» Task: For every line in the data below that contains "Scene", copy the line.

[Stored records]
+ + + +

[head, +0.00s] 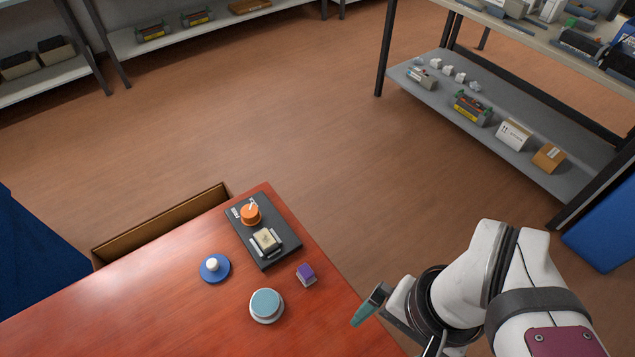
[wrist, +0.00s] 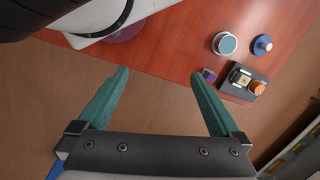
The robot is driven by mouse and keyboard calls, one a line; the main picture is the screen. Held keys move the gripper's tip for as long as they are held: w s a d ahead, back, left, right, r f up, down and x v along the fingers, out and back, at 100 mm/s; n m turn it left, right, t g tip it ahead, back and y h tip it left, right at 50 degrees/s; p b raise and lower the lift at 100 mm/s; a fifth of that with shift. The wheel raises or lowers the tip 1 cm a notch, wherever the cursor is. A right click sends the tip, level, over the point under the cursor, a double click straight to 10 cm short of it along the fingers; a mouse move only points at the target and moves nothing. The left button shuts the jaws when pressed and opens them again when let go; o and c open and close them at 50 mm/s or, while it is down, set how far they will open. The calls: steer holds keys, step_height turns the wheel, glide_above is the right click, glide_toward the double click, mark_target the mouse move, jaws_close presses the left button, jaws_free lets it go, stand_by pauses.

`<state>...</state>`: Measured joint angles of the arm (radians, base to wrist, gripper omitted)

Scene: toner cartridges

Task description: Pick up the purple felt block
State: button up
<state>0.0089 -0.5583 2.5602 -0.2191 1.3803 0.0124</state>
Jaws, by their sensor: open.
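The purple felt block (head: 306,273) is a small block with a purple upper part and a paler lower side. It sits on the red-brown wooden table (head: 130,310), near the table's right edge. It also shows in the wrist view (wrist: 209,75), just beyond the tip of the right-hand finger and apart from it. My gripper (wrist: 158,78) has two green fingers spread wide with nothing between them. In the head view one green finger (head: 370,304) shows to the right of the block, by the table edge; the other finger is not clearly seen.
A black tray (head: 284,250) holding an orange knob (head: 251,214) and a beige block (head: 267,240) lies just behind the purple block. A round teal-topped container (head: 266,305) and a blue disc with a white knob (head: 214,268) stand nearby. A cardboard box (head: 160,222) adjoins the table's far edge.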

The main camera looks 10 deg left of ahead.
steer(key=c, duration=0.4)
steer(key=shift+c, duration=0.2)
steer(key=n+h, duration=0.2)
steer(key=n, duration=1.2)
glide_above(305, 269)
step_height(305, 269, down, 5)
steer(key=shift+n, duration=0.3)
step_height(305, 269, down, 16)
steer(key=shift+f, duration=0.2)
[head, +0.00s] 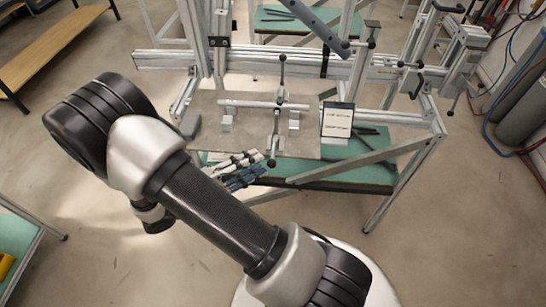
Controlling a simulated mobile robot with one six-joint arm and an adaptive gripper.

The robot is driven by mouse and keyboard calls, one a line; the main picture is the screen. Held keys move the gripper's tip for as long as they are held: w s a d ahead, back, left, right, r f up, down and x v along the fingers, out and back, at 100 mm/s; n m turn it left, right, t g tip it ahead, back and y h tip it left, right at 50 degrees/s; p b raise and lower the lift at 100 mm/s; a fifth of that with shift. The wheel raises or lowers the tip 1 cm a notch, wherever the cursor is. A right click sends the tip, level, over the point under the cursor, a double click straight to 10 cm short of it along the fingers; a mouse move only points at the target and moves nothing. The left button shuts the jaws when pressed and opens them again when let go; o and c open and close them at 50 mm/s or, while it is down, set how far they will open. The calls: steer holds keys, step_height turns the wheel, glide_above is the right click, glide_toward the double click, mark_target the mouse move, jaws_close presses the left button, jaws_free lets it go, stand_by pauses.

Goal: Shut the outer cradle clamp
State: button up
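The frame jig (160,60) is a structure of pale metal rails at the back. A light tube (250,104) lies across a grey plate (205,125) in front of it, near small pale blocks. A slim bar with dark knobs (277,125) crosses the tube. Clamp-like parts with black handles (418,85) are on the right side of the jig. I cannot tell which part is the outer cradle clamp, or whether it is open or shut. My arm fills the left and lower middle. My gripper does not show.
A small sign (338,120) stands at the plate's right. Blue and grey pieces (238,172) lie at the front edge. A green-topped table (350,172) is below. A wooden bench (50,45) stands far left, and grey cylinders (520,100) stand far right. Floor is clear at lower right.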

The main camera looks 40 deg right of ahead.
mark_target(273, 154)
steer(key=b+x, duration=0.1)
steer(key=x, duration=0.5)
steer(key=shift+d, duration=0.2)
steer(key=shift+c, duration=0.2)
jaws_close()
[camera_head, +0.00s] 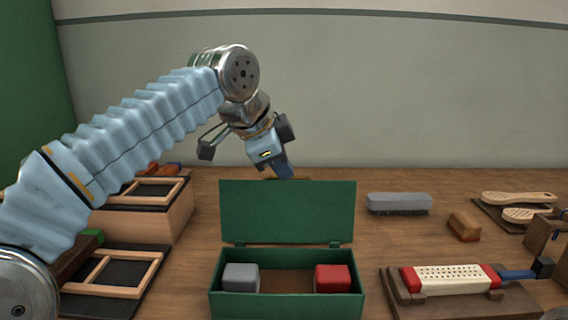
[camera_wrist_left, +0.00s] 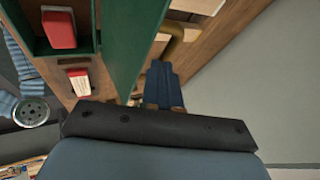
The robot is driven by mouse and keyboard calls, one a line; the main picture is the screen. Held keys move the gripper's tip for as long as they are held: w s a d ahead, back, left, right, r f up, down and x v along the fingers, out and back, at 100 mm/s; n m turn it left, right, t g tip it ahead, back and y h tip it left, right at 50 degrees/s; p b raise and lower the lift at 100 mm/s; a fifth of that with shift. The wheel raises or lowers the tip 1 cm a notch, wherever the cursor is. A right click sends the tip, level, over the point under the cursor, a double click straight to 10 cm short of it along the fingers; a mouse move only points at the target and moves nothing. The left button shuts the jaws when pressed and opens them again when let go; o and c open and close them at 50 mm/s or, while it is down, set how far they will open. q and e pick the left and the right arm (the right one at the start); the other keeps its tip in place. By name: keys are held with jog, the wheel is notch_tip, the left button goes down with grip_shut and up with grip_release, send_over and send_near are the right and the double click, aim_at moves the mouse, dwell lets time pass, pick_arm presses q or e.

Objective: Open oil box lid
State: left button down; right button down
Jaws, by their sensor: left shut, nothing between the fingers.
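The green oil box (camera_head: 287,306) stands on the bench at the front middle. Its lid (camera_head: 287,212) is up, standing about upright at the box's back edge. A grey block (camera_head: 240,277) and a red block (camera_head: 333,278) lie inside. My left gripper (camera_head: 284,172) is behind the top edge of the lid, pointing down, shut and empty. In the left wrist view its closed fingers (camera_wrist_left: 162,78) are beside the lid (camera_wrist_left: 131,40); I cannot tell whether they touch it. The lid hides part of the fingertips in the head view. My right gripper is not in view.
A grey brush-like bar (camera_head: 398,203) and a brown block (camera_head: 464,226) lie to the right. A perforated cream-and-red brush (camera_head: 452,279) sits on a wooden holder at front right. Wooden paddles (camera_head: 518,198) lie far right. Framed trays (camera_head: 118,269) stand left. Bench behind the lid's right is clear.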

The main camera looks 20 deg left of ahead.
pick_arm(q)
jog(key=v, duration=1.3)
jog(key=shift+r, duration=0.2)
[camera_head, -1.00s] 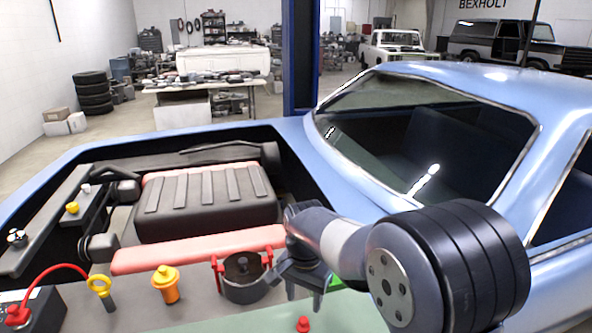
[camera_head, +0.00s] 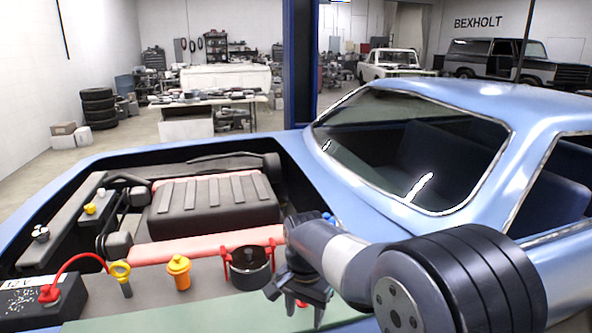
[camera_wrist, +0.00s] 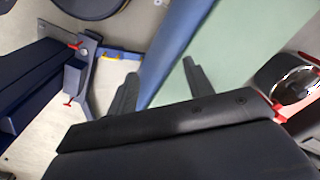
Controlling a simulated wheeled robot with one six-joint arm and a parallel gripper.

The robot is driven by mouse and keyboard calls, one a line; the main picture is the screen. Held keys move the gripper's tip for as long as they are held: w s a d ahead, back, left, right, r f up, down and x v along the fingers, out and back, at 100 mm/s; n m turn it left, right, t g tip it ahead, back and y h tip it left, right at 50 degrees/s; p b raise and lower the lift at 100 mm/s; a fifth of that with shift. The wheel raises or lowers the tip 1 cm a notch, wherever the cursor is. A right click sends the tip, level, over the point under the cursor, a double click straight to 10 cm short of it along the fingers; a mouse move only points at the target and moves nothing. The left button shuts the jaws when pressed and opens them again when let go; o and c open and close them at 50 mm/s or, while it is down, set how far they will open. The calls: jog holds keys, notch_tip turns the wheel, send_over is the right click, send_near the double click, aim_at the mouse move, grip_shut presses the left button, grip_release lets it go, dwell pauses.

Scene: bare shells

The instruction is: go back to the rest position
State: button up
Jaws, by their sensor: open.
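My gripper (camera_head: 295,304) is at the lower middle of the head view, over the near edge of the car's engine bay. Its fingers are apart and point down, with nothing seen between them in the wrist view (camera_wrist: 160,74). In the head view a dark round pot with red brackets (camera_head: 248,272) stands just left of the gripper. A small red piece (camera_head: 302,303) shows behind the fingers, partly hidden.
A black battery (camera_head: 40,300), a yellow ring-topped stick (camera_head: 122,278) and an orange cap (camera_head: 179,272) stand left of the pot. A green cover (camera_head: 160,318) lies in front. The blue car's body (camera_head: 360,205) rises at right.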

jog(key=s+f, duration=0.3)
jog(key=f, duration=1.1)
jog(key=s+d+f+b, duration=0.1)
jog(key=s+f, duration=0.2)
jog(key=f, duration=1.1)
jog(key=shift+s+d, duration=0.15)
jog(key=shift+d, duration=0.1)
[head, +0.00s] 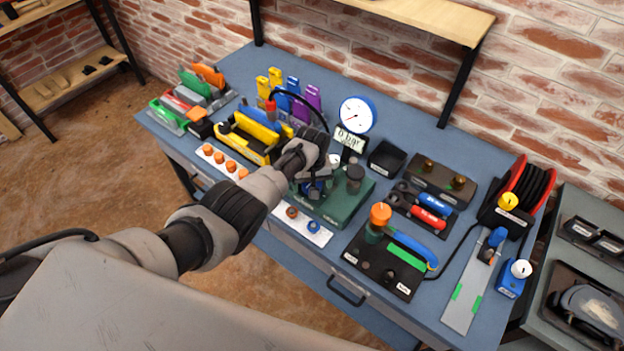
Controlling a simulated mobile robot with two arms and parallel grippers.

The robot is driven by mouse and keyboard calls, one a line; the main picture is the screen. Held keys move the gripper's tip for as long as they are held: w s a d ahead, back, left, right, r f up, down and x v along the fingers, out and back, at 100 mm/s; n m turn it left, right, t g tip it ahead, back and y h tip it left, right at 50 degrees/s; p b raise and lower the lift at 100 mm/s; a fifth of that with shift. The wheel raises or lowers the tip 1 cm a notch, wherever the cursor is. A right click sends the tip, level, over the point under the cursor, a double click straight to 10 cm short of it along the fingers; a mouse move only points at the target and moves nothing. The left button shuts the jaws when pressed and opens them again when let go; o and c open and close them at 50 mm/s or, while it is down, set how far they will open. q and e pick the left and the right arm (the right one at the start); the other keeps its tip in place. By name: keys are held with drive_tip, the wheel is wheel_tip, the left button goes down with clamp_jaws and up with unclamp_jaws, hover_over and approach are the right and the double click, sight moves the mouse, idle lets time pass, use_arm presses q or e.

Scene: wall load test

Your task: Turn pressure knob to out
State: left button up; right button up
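A white-faced round pressure gauge (357,114) with a blue rim stands at the back of the blue workbench, with a display reading about "0 bar" (350,139) below it. In front of them is a green base unit (333,208) carrying a dark upright knob (355,174) on its right side. My left arm reaches in from the left, and my left gripper (314,184) is over the left part of this unit, close to a blue part there. The fingers are dark and partly hidden by the wrist, so I cannot tell their opening or contact. My right gripper is out of view.
A black plate (376,269) with an orange-topped knob (380,214) and blue handle stands to the right. A yellow tool holder (241,147) is to the left. A red cable reel (522,190) stands at the far right. A black open tray (387,158) is behind.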

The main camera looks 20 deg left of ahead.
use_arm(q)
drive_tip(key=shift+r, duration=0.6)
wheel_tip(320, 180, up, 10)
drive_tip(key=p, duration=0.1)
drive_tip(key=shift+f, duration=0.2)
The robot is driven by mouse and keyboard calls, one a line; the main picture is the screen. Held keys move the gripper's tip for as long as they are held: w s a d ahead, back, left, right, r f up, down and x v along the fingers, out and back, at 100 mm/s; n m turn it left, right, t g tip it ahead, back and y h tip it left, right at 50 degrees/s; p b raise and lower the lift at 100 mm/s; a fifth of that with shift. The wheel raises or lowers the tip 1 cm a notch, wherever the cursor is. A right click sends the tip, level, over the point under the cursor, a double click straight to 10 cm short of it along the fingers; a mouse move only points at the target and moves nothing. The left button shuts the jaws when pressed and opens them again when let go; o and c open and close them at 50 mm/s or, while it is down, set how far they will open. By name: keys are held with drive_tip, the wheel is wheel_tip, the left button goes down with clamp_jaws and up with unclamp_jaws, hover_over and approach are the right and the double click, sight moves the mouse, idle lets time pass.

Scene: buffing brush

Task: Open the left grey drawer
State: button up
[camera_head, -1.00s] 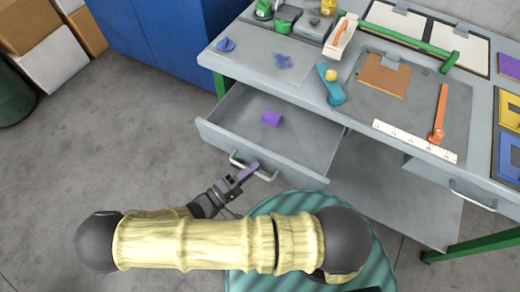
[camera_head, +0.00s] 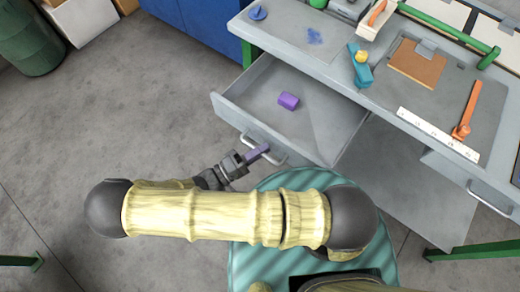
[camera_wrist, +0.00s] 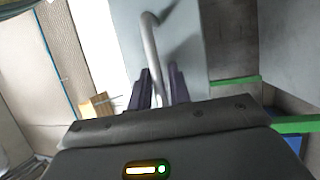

+ + + +

» The output:
Scene: toner cartridges
Scene: bare shells
Scene: wall load test
Scene: buffing brush

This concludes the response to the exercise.